Saturday, April 23, 2011

Dies Irae, Dies Illa

There is a billboard I pass each day while going to work.  It currently displays, gigantically, a reference to the date May 21.  It notes, correctly I think, that this date is coming, but also claims it will be the long awaited (by some) last day.  There is some group whose elderly pastor claims that this is the case based--not surprisingly I suppose--on his reading of the Bible and through the magic of numbers which appear in or may be inferred from the Bible and which when added together somehow establish that May 21, 2011 will be the happy day when some few will be saved and the rest of us will suffer.

The pastor previously thought this glad event would take place in 1994.  He modestly acknowledges that this was a miscalculation.  He didn't thoroughly understand the Bible in his youth.  He is now 89 years old.  He may therefore reasonably anticipate that his last day is coming relatively soon, in any case.

The Day of Wrath is yet again upon us, then.  It comes up now and then, and passes, until those of us inclined to do so select another, and another.  I suspect a selection will be made by someone sometime after this coming May 21st.
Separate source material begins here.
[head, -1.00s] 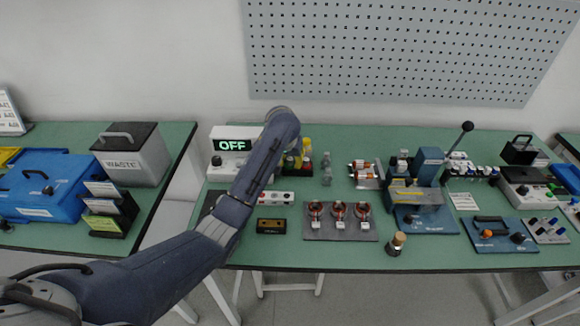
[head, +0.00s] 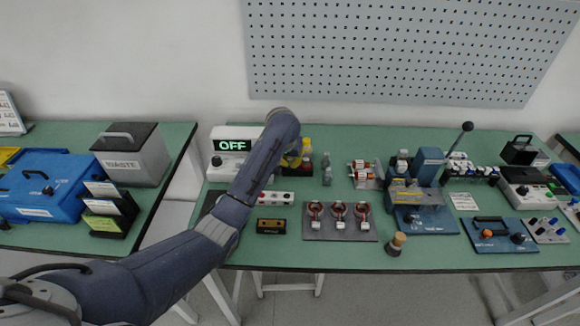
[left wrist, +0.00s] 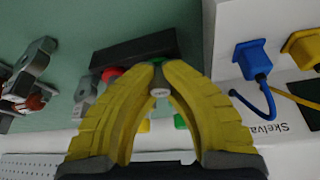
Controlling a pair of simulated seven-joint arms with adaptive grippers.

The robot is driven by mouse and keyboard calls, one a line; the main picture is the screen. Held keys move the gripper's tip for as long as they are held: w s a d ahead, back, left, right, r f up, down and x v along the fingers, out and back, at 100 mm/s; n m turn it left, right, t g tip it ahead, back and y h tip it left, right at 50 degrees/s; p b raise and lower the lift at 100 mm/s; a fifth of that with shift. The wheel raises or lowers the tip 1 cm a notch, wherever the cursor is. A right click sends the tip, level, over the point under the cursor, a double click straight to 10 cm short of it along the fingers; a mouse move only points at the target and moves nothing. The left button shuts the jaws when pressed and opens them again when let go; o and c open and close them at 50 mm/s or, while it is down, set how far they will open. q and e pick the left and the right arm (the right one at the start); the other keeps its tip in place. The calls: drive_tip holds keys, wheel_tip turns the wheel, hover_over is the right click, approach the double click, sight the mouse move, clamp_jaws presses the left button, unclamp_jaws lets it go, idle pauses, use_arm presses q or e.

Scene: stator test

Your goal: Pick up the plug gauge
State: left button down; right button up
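No plug gauge is plainly marked. A dark upright piece with a tan rounded top (head: 396,243) near the front edge may be it, well right of the gripper. My right gripper is out of view.
The tester reading OFF (head: 232,142) stands left of the gripper; its blue plug (left wrist: 252,60) shows in the wrist view. Green table (head: 330,255) is bare along the front.

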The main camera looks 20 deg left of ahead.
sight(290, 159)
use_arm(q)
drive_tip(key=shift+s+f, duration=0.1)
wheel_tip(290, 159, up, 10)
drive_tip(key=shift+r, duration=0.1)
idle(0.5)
The "end times" so many love to anticipate--and hope to witness--have come and gone rather often, also.  We're told they are to be marked by disasters and all kinds of horrible signs, and wars, and generally by all kinds of evil.  It's easy to see, then, why we've thought they have come so many times before.  The history of humanity is a kind of unending "end times."  The real "end times" will have to be very remarkable indeed for anyone to notice.
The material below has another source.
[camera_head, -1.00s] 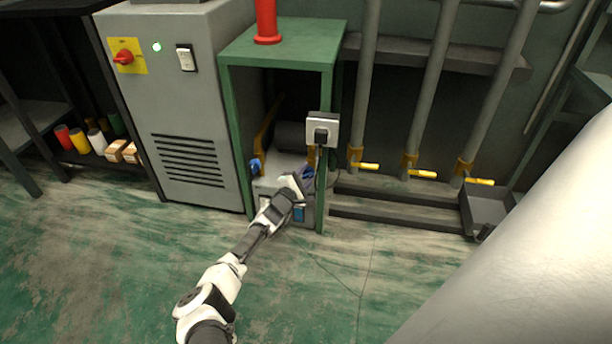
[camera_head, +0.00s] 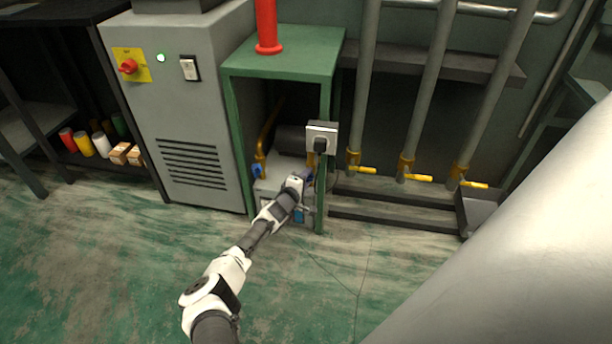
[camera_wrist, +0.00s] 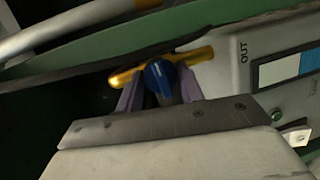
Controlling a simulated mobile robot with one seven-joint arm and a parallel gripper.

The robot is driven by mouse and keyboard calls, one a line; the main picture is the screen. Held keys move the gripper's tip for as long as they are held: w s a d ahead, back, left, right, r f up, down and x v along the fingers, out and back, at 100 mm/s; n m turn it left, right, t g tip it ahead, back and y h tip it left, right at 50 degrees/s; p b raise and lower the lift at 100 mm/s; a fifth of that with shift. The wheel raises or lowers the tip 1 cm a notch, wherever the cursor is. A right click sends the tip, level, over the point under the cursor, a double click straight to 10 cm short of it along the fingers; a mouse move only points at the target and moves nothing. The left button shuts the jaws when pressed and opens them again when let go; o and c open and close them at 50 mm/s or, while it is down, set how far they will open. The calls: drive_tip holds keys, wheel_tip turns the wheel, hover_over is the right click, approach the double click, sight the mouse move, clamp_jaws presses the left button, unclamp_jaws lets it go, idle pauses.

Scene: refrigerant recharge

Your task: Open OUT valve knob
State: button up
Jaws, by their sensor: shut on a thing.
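The OUT valve knob (camera_wrist: 160,78) is blue and sits on a brass pipe fitting (camera_wrist: 196,56) in the wrist view. The printed "OUT" label (camera_wrist: 244,52) is on the grey machine face to its right. My gripper (camera_wrist: 158,97) has one finger on each side of the knob and is shut on it. In the head view my gripper (camera_head: 303,178) reaches into the right side of the green stand, and it mostly hides the knob there. Another blue knob (camera_head: 257,171) shows at the left of the grey machine (camera_head: 272,186).
The green stand (camera_head: 285,50) frames the machine, its right leg close beside my gripper. A socket box (camera_head: 321,137) with a black plug is on that leg. Pipes with yellow handles (camera_head: 417,178) stand to the right. The floor in front is clear.

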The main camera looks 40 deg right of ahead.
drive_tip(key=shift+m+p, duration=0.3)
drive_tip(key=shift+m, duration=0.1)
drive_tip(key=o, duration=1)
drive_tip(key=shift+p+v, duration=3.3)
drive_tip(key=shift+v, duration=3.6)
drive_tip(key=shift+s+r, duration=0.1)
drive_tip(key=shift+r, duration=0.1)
What have we (or some of us, in any event) to gain from participating in these delusions?  I'm inclined to think there must be some reason groups of us will now and then gather together and go to some place, some hill perhaps, or some church, in anticipation of the last day, only to eventually wander back to our dull lives when it fails once again to come.  Christians in particular seem inclined to do this once in awhile.  It may be that this is due to the honor in which prophets have been held in the Abrahamic tradition and, of course, to the so-called Book of Revelations which given our track record doesn't seem to reveal much on which we may rely.  But other peoples seem to have relished the thought that some cataclysm will end civilization as we know it as well, though not in the same way, and that they will be around to see it.
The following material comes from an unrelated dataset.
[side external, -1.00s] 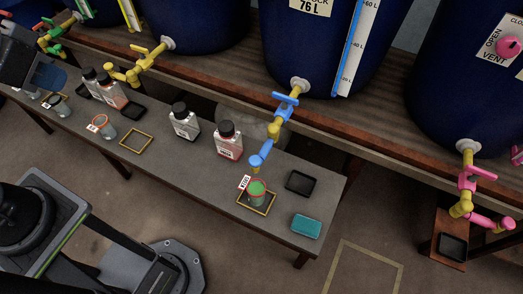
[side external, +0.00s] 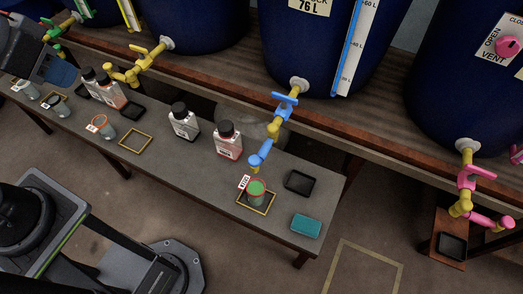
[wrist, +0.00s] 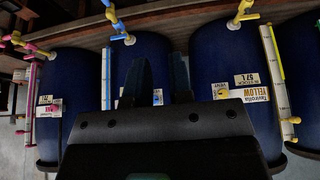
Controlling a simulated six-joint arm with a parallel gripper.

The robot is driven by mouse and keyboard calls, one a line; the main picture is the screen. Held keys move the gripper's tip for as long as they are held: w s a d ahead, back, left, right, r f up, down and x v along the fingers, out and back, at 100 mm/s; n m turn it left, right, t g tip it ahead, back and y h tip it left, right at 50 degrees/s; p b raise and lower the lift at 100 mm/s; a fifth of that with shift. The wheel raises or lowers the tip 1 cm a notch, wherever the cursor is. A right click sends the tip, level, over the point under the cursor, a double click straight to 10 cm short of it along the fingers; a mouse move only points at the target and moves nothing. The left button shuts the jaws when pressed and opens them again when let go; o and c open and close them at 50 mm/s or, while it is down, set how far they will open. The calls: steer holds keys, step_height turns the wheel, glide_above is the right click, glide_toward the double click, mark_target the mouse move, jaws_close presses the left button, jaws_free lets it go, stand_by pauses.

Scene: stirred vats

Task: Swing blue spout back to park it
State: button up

We all end in time.  We each have our own last day.  Perhaps the fact that it is peculiarly our own in the sense that others and all the rest of the universe carry on regardless is something we find most annoying.  So annoying, in fact, that we hope for the day when everything else will accompany us into oblivion instead of succeeding us, possibly becoming better, happier, in a future we will not experience.  Is this macabre expectation simply an example of the fact that misery loves company?  It may be the ultimate in selfishness to wish that all will die when we do.  Sadly, some of are not content to wait for the last day to come, and so exit this life after taking the lives of others, an especially selfish act carried out by the miserable among us.